[EXERCISE PROMPT]
Return exactly the lines from the one bearing "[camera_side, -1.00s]" through the last, and no others. Pictures must be left out.

↓↓↓

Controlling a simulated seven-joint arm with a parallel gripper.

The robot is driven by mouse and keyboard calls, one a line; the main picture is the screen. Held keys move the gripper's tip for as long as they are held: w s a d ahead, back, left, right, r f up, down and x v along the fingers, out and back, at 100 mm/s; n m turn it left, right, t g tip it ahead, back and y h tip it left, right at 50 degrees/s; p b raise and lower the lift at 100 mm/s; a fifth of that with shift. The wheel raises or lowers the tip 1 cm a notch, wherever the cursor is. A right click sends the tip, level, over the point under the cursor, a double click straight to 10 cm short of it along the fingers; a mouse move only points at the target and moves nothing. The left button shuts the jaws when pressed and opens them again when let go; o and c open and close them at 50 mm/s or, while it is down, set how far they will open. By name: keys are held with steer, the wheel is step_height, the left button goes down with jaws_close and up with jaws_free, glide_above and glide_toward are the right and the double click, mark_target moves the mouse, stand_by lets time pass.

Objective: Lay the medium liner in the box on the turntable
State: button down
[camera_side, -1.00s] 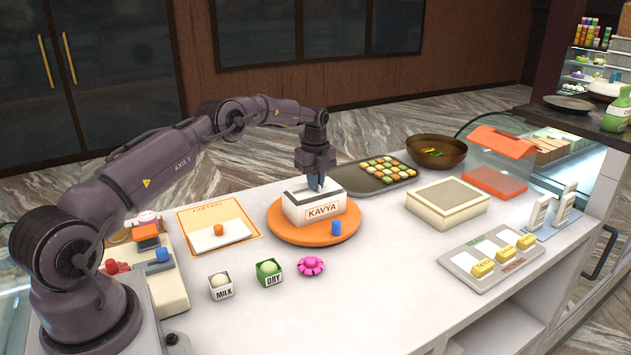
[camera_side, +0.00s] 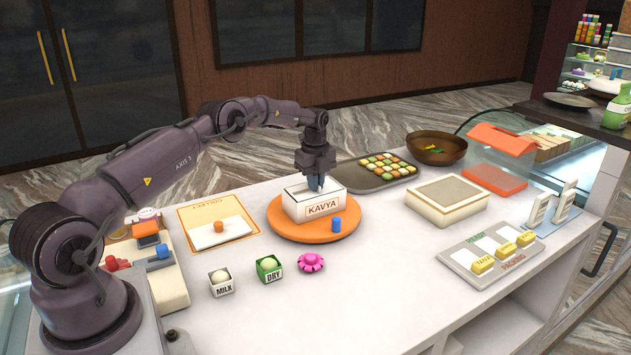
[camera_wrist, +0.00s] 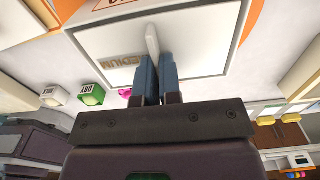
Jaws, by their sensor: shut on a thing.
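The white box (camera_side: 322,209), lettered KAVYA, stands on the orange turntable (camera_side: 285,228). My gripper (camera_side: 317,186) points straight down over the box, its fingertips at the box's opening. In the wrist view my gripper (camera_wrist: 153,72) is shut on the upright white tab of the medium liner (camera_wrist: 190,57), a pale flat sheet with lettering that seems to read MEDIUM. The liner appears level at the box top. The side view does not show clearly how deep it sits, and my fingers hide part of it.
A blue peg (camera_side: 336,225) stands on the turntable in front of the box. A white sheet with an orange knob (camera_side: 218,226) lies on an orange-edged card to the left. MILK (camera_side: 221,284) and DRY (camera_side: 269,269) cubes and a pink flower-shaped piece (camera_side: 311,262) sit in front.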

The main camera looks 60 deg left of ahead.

↑↑↑

[TASK RESULT]
[camera_side, -1.00s] 
[camera_side, +0.00s] 
[camera_wrist, +0.00s] 
Jaws, by their sensor: shut on a thing.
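The white box (camera_side: 322,209), lettered KAVYA, stands on the orange turntable (camera_side: 285,228). My gripper (camera_side: 317,186) points straight down over the box, its fingertips at the box's opening. In the wrist view my gripper (camera_wrist: 153,72) is shut on the upright white tab of the medium liner (camera_wrist: 190,57), a pale flat sheet with lettering that seems to read MEDIUM. The liner appears level at the box top. The side view does not show clearly how deep it sits, and my fingers hide part of it.
A blue peg (camera_side: 336,225) stands on the turntable in front of the box. A white sheet with an orange knob (camera_side: 218,226) lies on an orange-edged card to the left. MILK (camera_side: 221,284) and DRY (camera_side: 269,269) cubes and a pink flower-shaped piece (camera_side: 311,262) sit in front.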

The main camera looks 60 deg left of ahead.

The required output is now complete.